Zunächst bezog die weltbeste Tennisspielerin deshalb auch ein Zimmer im Athletendorf, gemeinsam mit ihren deutschen Kolleginnen wie Claudia Kohde-Kilsch oder Sylvia Hanika. Aber bald wurde der Aufenthalt zur Nervenprobe, zum Stresstest. Wo immer die 19-jährige auch entlang spazierte, bildeten sich sofort Fantrauben von anderen Sportlerinnen und Sportlern. "Jeder wollte sich mit ihr fotografieren lassen, jeder wollte ein Autogramm", erinnert sich der langjährige Fed Cup-Coach Klaus Hofsäss, "es war der reinste Wahnsinn." Da zog Vater Peter Graf die Reißleine und beorderte seine Tochter in ein Hotelzimmer, um die "Mission Gold zu retten", wie er später sagte.
"Einer der schönsten Augenblicke meiner Karriere"
Die Mission Gold. Sie geriet dann eigentlich nur einmal in Gefahr, im Viertelfinale, als Graf gegen die Russin Larissa Sawtschenko im dritten Satz mit 1:3 in Rückstand geriet und eine Sensation in der Luft lag. Aber Graf ris sich zusammen, gewann die nächsten fünf Spiele hintereinander und war fortan nicht mehr gefährdet bis zu jenem Moment, da sie im Endspiel ihren ersten Matchball gegen Gabriela Sabatini verwandelte.
"Es war einer der schönsten Augenblicke meiner Karriere. Emotionaler war wohl nur noch der Sieg 1999 bei den French Open", sagt Graf, "der letzte Grand Slam-Erfolg meiner Karriere."

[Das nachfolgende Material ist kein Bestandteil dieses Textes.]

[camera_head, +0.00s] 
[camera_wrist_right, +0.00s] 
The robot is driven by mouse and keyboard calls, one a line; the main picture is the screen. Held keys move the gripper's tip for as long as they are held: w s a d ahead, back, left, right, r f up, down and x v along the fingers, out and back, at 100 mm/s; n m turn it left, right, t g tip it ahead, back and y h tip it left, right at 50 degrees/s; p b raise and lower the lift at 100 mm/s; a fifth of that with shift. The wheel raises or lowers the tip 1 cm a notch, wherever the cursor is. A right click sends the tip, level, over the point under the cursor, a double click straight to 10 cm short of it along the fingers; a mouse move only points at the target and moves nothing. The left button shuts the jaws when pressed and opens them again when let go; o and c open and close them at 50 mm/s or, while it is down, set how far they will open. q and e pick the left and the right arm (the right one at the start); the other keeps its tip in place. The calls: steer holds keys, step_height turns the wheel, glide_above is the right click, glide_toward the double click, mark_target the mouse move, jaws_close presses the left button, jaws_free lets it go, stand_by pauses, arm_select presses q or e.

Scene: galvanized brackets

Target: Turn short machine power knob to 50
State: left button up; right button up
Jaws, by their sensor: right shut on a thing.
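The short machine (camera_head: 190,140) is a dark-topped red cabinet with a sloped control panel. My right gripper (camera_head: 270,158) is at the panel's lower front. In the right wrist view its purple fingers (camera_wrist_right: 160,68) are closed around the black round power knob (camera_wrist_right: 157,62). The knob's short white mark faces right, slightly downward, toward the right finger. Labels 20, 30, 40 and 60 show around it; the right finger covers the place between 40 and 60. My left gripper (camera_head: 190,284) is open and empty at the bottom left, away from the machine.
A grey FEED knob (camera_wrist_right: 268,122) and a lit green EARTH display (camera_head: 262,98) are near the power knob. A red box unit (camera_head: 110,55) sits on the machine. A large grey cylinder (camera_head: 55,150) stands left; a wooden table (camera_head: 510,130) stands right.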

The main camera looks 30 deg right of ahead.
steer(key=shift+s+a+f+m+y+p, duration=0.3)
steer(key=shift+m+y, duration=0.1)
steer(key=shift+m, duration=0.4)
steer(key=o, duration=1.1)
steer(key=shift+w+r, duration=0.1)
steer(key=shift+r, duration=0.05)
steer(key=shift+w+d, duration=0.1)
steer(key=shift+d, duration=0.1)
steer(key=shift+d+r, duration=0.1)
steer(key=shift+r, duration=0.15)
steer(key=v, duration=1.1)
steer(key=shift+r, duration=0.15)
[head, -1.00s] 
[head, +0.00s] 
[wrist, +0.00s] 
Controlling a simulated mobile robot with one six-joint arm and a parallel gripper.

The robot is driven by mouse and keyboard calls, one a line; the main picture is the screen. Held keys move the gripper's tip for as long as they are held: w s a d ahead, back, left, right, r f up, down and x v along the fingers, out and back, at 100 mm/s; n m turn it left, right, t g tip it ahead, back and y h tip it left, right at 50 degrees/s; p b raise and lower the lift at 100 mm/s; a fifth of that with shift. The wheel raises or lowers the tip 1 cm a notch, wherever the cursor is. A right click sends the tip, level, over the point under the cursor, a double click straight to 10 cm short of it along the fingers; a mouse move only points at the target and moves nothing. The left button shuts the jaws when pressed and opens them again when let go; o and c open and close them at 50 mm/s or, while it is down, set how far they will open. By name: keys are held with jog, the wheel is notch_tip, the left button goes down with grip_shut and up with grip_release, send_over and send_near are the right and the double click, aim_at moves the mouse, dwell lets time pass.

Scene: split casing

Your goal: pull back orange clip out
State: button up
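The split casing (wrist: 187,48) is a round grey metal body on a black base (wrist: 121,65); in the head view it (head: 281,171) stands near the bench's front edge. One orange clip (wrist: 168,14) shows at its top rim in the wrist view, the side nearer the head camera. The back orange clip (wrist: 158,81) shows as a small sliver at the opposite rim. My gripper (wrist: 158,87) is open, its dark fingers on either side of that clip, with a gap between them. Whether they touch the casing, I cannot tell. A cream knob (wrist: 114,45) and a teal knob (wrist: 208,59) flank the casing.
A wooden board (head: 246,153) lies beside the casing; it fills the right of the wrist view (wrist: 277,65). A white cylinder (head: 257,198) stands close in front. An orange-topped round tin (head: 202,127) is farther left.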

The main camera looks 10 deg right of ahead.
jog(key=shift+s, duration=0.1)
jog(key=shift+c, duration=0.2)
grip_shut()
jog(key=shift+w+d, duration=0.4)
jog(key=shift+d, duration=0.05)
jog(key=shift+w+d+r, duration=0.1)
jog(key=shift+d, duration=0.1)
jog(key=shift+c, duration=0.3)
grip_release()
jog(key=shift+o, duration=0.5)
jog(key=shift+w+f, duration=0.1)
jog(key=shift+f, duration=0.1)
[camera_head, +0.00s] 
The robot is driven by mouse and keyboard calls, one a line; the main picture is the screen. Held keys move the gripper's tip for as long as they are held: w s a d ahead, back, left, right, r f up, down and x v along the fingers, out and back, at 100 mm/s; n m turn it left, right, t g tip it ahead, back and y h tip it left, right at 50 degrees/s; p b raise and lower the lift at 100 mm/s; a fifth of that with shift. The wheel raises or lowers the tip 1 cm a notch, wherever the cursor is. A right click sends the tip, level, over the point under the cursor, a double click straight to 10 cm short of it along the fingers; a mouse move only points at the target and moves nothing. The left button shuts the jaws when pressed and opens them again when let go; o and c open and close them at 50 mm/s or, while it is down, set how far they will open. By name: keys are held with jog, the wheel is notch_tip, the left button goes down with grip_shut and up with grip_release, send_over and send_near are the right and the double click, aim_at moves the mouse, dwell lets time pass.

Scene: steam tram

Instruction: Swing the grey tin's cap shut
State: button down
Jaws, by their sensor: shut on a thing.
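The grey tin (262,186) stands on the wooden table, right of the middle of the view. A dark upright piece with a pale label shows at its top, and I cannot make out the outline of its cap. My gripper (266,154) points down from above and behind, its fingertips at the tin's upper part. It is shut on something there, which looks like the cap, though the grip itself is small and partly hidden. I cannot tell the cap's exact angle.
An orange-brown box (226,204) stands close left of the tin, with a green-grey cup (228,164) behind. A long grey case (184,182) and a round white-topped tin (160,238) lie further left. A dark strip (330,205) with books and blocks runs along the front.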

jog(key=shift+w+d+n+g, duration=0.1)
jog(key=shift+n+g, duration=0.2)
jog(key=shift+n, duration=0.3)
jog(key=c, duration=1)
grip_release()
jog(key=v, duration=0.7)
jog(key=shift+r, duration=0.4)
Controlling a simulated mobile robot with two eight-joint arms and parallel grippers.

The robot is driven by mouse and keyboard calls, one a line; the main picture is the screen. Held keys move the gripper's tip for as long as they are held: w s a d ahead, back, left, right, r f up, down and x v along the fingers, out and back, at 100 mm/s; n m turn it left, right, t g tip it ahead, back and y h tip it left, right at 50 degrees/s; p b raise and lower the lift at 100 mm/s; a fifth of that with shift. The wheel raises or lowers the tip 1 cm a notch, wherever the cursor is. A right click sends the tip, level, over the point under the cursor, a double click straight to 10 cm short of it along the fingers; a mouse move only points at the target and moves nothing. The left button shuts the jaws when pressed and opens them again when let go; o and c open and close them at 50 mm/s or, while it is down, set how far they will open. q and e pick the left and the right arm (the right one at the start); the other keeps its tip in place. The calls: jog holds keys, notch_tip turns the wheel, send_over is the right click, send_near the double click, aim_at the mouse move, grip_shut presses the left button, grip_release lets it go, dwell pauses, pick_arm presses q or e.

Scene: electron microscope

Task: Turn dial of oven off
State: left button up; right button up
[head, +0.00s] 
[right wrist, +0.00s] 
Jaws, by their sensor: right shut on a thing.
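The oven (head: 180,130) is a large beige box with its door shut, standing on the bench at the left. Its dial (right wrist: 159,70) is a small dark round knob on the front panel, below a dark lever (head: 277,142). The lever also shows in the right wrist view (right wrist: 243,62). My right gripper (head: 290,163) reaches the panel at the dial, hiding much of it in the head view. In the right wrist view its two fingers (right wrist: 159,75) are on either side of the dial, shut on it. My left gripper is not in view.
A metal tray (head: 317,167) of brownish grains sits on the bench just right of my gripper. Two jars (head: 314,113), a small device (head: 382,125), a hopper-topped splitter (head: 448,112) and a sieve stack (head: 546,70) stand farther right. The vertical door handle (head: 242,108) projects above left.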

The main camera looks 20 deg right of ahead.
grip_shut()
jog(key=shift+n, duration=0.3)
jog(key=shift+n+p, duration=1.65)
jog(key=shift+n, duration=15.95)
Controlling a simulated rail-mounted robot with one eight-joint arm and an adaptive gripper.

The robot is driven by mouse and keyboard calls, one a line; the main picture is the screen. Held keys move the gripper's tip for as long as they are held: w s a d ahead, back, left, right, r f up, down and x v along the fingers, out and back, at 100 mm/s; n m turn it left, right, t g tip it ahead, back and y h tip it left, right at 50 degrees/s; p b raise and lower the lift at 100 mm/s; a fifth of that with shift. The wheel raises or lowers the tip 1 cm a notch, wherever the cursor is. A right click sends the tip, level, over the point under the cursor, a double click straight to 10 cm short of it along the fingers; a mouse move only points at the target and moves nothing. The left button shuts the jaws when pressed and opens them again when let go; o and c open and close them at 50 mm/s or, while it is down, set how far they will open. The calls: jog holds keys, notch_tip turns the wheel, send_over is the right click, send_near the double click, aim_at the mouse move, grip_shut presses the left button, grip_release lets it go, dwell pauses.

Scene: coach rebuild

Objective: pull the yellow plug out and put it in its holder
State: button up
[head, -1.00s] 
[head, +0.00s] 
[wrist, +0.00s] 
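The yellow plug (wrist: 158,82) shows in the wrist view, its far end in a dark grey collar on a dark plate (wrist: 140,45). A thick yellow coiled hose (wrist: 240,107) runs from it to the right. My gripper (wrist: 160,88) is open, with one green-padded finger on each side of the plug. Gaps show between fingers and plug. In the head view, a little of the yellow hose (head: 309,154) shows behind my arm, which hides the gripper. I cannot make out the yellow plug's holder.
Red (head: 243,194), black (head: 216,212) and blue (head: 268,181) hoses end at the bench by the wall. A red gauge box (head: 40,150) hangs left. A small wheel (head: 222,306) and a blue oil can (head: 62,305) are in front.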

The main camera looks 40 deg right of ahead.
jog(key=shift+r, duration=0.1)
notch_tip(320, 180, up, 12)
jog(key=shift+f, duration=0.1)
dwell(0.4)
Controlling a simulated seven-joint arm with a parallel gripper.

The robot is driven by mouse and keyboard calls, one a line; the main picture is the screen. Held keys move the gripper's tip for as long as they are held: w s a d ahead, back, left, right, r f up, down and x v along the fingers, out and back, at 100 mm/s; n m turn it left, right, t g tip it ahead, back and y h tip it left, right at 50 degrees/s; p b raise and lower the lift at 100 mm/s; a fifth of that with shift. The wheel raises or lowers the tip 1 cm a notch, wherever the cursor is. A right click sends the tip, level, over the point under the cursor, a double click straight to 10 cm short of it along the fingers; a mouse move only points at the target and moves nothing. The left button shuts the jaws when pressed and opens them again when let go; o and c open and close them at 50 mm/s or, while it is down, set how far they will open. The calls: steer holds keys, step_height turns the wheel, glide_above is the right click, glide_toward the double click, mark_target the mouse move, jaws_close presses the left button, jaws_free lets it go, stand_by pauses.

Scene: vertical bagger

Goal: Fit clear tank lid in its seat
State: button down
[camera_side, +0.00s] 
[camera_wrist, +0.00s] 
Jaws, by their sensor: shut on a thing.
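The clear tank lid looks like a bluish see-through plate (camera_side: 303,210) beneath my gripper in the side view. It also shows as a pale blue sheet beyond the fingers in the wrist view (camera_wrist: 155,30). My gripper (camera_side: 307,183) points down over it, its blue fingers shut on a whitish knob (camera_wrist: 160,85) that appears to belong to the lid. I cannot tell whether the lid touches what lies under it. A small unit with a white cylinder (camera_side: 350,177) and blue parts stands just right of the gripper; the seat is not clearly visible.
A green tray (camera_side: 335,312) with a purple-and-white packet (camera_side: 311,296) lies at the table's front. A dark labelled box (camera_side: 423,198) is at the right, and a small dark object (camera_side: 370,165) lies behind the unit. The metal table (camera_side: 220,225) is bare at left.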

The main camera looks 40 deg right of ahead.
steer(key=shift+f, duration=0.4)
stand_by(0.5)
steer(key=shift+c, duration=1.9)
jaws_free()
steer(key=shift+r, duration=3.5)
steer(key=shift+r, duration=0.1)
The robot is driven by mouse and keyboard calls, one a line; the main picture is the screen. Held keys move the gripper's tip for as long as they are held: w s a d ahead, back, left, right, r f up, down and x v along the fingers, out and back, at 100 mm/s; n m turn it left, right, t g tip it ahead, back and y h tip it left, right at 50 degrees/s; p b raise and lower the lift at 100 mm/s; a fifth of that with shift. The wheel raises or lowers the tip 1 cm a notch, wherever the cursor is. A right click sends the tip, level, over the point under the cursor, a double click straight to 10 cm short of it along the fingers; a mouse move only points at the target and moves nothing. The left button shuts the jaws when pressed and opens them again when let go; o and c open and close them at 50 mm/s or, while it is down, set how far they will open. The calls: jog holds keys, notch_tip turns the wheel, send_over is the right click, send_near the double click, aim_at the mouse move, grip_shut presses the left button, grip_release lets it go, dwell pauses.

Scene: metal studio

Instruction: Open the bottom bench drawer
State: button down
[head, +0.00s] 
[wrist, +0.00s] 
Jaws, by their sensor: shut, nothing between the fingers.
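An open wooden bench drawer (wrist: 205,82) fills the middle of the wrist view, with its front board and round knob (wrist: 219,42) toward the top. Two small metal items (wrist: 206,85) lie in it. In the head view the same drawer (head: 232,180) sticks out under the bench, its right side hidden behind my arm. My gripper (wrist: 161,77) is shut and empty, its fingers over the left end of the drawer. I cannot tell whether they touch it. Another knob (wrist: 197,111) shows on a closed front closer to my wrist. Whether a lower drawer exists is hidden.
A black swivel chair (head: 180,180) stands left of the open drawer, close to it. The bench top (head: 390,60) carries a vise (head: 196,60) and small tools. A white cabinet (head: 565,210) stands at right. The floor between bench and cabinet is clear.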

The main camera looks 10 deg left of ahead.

Der 1. Oktober 1988 bleibt ein Moment für die Ewigkeit
Viele haben sich seit den Oktobertagen des Jahres 1988 am Grand Slam versucht, am Sieg bei den vier Grand Slam-Turnieren in einer einzigen Saison. Serena Williams war 2015 nahe dran, sie hatte schon in Melbourne, Paris und Wimbledon gewonnen, bevor sie in New York überraschend im Halbfinale an der Italienerin Roberta Vinci scheiterte.
Auch sie, die erfolgreichste Spielerin dieser Epoche, wird nun wohl an dieser Herausforderung scheitern, erst recht an einer Wiederholung des gräflichen Golden Slam. Der, am 1. Oktober 1988 vollendet, bleibt ein Moment für die Ewigkeit. Vielleicht sogar ein einzigartiger Moment.